*Recorded information*:
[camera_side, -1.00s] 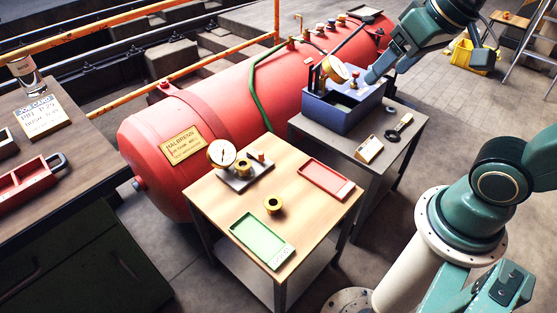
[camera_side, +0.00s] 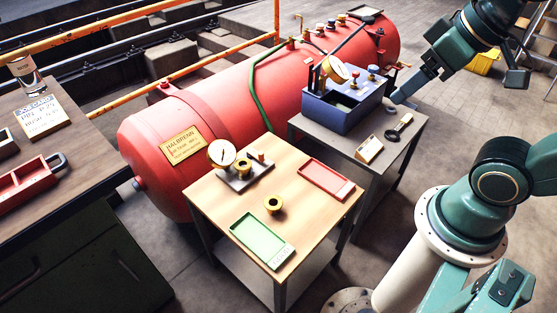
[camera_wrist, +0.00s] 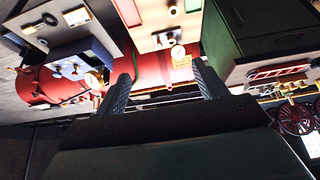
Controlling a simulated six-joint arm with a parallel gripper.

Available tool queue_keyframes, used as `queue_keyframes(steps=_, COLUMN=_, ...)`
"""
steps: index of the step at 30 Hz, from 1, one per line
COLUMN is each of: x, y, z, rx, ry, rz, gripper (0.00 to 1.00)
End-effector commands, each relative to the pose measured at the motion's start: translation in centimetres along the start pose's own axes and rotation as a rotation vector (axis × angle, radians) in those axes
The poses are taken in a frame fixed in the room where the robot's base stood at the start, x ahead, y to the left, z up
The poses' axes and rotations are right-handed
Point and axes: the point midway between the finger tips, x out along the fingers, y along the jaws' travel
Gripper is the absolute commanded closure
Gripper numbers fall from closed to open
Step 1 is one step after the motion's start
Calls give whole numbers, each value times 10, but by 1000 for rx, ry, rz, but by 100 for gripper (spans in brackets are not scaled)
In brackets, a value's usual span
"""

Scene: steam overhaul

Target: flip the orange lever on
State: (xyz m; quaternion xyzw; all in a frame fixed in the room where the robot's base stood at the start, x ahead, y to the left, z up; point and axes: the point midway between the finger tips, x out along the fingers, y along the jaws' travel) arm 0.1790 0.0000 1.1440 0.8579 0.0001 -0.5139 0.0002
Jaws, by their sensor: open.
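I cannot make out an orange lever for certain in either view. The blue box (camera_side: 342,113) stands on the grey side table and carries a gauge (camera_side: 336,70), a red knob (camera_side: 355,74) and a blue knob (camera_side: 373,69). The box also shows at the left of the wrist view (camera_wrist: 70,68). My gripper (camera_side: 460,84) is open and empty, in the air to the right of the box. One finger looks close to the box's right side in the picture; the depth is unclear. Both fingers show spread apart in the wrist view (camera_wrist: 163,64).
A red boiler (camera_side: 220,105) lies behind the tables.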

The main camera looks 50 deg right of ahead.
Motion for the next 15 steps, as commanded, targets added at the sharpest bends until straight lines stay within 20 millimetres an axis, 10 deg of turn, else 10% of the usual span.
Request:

*Objective*:
Which lines hold the word "steps"? Show each one.

*Problem solution*:
Available tool queue_keyframes, used as `queue_keyframes(steps=_, COLUMN=_, ...)`
steps: index of the step at 30 Hz, from 1, one per line
Motion for the next 15 steps, as commanded, targets added at the sharpest bends until straight lines stay within 20 millimetres an axis, 10 deg of turn, else 10% of the usual span.

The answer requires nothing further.